▸ **Given instruction**: Return, word for word, every line that follows.

(Robot episode records)
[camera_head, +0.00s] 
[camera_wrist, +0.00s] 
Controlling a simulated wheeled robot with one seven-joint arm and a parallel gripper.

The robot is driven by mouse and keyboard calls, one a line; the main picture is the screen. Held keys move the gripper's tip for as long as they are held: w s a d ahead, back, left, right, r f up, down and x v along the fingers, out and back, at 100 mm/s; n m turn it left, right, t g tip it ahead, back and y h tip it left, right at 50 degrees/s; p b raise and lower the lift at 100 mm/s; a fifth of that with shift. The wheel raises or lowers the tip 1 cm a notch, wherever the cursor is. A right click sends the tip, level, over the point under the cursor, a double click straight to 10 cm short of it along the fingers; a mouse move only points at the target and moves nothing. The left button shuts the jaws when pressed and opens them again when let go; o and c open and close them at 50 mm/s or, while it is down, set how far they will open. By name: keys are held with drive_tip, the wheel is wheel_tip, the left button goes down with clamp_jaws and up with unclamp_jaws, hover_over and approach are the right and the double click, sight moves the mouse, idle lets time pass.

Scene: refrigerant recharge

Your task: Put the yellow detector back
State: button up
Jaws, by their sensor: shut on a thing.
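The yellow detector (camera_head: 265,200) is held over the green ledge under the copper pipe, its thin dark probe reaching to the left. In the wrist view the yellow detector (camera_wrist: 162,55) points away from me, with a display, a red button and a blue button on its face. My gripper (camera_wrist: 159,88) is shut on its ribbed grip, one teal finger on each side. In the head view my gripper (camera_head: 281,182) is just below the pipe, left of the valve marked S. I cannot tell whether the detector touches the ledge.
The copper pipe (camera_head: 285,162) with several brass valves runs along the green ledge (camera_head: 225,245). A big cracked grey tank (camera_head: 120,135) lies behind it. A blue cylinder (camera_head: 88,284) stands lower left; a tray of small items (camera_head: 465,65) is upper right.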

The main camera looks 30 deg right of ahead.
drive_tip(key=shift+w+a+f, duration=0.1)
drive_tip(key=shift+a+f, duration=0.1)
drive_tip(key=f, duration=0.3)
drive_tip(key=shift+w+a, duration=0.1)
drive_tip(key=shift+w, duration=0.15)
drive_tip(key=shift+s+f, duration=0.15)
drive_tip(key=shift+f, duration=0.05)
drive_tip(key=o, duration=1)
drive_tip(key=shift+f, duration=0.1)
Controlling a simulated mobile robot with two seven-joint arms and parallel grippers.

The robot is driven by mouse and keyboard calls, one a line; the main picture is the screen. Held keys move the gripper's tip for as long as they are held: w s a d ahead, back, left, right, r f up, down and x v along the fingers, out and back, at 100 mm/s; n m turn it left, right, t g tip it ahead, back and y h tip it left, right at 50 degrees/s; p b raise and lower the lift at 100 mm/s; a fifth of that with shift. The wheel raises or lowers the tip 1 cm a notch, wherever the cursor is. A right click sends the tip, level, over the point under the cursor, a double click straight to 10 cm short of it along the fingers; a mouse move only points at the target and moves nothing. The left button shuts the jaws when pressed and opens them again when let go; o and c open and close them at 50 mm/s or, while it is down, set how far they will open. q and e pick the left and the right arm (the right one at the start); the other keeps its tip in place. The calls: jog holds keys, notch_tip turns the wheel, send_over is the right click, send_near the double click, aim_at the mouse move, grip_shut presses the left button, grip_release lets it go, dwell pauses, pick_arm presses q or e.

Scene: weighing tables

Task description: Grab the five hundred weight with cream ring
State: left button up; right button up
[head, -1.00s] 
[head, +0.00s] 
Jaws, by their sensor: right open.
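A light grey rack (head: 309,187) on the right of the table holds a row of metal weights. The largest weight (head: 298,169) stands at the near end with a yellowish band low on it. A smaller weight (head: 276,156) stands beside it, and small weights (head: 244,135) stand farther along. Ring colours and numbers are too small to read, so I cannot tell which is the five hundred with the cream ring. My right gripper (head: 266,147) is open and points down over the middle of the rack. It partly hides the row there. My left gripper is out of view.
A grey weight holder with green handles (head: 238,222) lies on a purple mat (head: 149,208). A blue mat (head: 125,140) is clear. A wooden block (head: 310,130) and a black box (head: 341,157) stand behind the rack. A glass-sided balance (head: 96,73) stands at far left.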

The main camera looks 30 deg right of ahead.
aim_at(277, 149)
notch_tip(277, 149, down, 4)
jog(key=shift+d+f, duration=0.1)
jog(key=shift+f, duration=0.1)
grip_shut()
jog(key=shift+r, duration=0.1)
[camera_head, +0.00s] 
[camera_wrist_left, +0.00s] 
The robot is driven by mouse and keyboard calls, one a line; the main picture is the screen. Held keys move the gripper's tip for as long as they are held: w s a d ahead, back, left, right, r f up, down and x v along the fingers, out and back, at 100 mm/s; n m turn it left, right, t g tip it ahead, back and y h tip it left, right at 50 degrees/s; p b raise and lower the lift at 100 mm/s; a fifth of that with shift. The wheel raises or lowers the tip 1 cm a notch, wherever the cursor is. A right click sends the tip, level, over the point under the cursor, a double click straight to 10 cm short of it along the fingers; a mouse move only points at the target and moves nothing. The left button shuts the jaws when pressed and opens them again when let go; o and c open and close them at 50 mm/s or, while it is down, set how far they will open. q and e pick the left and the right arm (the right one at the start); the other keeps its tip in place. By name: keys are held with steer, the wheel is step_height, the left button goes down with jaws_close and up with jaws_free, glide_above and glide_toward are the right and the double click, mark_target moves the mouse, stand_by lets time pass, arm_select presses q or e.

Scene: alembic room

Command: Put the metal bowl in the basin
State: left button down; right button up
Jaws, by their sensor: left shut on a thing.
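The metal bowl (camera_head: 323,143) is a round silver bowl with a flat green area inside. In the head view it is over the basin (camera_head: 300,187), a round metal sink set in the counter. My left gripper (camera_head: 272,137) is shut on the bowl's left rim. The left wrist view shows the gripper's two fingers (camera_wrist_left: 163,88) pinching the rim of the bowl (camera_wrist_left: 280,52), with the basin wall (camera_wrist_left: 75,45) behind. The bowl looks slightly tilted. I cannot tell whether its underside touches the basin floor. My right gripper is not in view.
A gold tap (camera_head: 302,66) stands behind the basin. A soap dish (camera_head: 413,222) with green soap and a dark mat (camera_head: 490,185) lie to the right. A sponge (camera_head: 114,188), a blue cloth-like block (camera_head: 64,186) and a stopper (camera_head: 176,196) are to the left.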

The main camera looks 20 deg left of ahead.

▸ **Exercise output**:
[camera_head, +0.00s] 
[camera_wrist, +0.00s] 
Controlling a simulated wheeled robot with one seven-joint arm and a parallel gripper.

The robot is driven by mouse and keyboard calls, one a line; the main picture is the screen. Held keys move the gripper's tip for as long as they are held: w s a d ahead, back, left, right, r f up, down and x v along the fingers, out and back, at 100 mm/s; n m turn it left, right, t g tip it ahead, back and y h tip it left, right at 50 degrees/s; p b raise and lower the lift at 100 mm/s; a fifth of that with shift. The wheel raises or lowers the tip 1 cm a notch, wherever the cursor is. A right click sends the tip, level, over the point under the cursor, a double click straight to 10 cm short of it along the fingers; a mouse move only points at the target and moves nothing. The left button shuts the jaws when pressed and opens them again when let go; o and c open and close them at 50 mm/s or, while it is down, set how far they will open. By name: keys are held with drive_tip, the wheel is wheel_tip, the left button goes down with clamp_jaws and up with unclamp_jaws, hover_over and approach are the right and the double click, sight moves the mouse, idle lets time pass.

Scene: refrigerant recharge

Your task: Put the yellow detector back
State: button up
Jaws, by their sensor: shut on a thing.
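The yellow detector (camera_head: 265,200) is held over the green ledge under the copper pipe, its thin dark probe reaching to the left. In the wrist view the yellow detector (camera_wrist: 162,55) points away from me, with a display, a red button and a blue button on its face. My gripper (camera_wrist: 159,88) is shut on its ribbed grip, one teal finger on each side. In the head view my gripper (camera_head: 281,182) is just below the pipe, left of the valve marked S. I cannot tell whether the detector touches the ledge.
The copper pipe (camera_head: 285,162) with several brass valves runs along the green ledge (camera_head: 225,245). A big cracked grey tank (camera_head: 120,135) lies behind it. A blue cylinder (camera_head: 88,284) stands lower left; a tray of small items (camera_head: 465,65) is upper right.

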The main camera looks 30 deg right of ahead.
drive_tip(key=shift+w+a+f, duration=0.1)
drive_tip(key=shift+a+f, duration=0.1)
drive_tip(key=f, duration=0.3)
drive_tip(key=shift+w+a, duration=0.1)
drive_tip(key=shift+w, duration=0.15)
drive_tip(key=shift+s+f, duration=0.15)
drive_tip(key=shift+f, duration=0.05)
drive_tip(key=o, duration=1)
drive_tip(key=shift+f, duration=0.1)
Controlling a simulated mobile robot with two seven-joint arms and parallel grippers.

The robot is driven by mouse and keyboard calls, one a line; the main picture is the screen. Held keys move the gripper's tip for as long as they are held: w s a d ahead, back, left, right, r f up, down and x v along the fingers, out and back, at 100 mm/s; n m turn it left, right, t g tip it ahead, back and y h tip it left, right at 50 degrees/s; p b raise and lower the lift at 100 mm/s; a fifth of that with shift. The wheel raises or lowers the tip 1 cm a notch, wherever the cursor is. A right click sends the tip, level, over the point under the cursor, a double click straight to 10 cm short of it along the fingers; a mouse move only points at the target and moves nothing. The left button shuts the jaws when pressed and opens them again when let go; o and c open and close them at 50 mm/s or, while it is down, set how far they will open. q and e pick the left and the right arm (the right one at the start); the other keeps its tip in place. The calls: jog holds keys, notch_tip turns the wheel, send_over is the right click, send_near the double click, aim_at the mouse move, grip_shut presses the left button, grip_release lets it go, dwell pauses, pick_arm presses q or e.

Scene: weighing tables

Task description: Grab the five hundred weight with cream ring
State: left button up; right button up
[head, -1.00s] 
[head, +0.00s] 
Jaws, by their sensor: right open.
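A light grey rack (head: 309,187) on the right of the table holds a row of metal weights. The largest weight (head: 298,169) stands at the near end with a yellowish band low on it. A smaller weight (head: 276,156) stands beside it, and small weights (head: 244,135) stand farther along. Ring colours and numbers are too small to read, so I cannot tell which is the five hundred with the cream ring. My right gripper (head: 266,147) is open and points down over the middle of the rack. It partly hides the row there. My left gripper is out of view.
A grey weight holder with green handles (head: 238,222) lies on a purple mat (head: 149,208). A blue mat (head: 125,140) is clear. A wooden block (head: 310,130) and a black box (head: 341,157) stand behind the rack. A glass-sided balance (head: 96,73) stands at far left.

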The main camera looks 30 deg right of ahead.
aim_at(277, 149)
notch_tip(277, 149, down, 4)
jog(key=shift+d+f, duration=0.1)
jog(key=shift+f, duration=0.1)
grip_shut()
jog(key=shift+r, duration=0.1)
[camera_head, +0.00s] 
[camera_wrist_left, +0.00s] 
The robot is driven by mouse and keyboard calls, one a line; the main picture is the screen. Held keys move the gripper's tip for as long as they are held: w s a d ahead, back, left, right, r f up, down and x v along the fingers, out and back, at 100 mm/s; n m turn it left, right, t g tip it ahead, back and y h tip it left, right at 50 degrees/s; p b raise and lower the lift at 100 mm/s; a fifth of that with shift. The wheel raises or lowers the tip 1 cm a notch, wherever the cursor is. A right click sends the tip, level, over the point under the cursor, a double click straight to 10 cm short of it along the fingers; a mouse move only points at the target and moves nothing. The left button shuts the jaws when pressed and opens them again when let go; o and c open and close them at 50 mm/s or, while it is down, set how far they will open. q and e pick the left and the right arm (the right one at the start); the other keeps its tip in place. By name: keys are held with steer, the wheel is step_height, the left button goes down with jaws_close and up with jaws_free, glide_above and glide_toward are the right and the double click, mark_target moves the mouse, stand_by lets time pass, arm_select presses q or e.

Scene: alembic room

Command: Put the metal bowl in the basin
State: left button down; right button up
Jaws, by their sensor: left shut on a thing.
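The metal bowl (camera_head: 323,143) is a round silver bowl with a flat green area inside. In the head view it is over the basin (camera_head: 300,187), a round metal sink set in the counter. My left gripper (camera_head: 272,137) is shut on the bowl's left rim. The left wrist view shows the gripper's two fingers (camera_wrist_left: 163,88) pinching the rim of the bowl (camera_wrist_left: 280,52), with the basin wall (camera_wrist_left: 75,45) behind. The bowl looks slightly tilted. I cannot tell whether its underside touches the basin floor. My right gripper is not in view.
A gold tap (camera_head: 302,66) stands behind the basin. A soap dish (camera_head: 413,222) with green soap and a dark mat (camera_head: 490,185) lie to the right. A sponge (camera_head: 114,188), a blue cloth-like block (camera_head: 64,186) and a stopper (camera_head: 176,196) are to the left.

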The main camera looks 20 deg left of ahead.

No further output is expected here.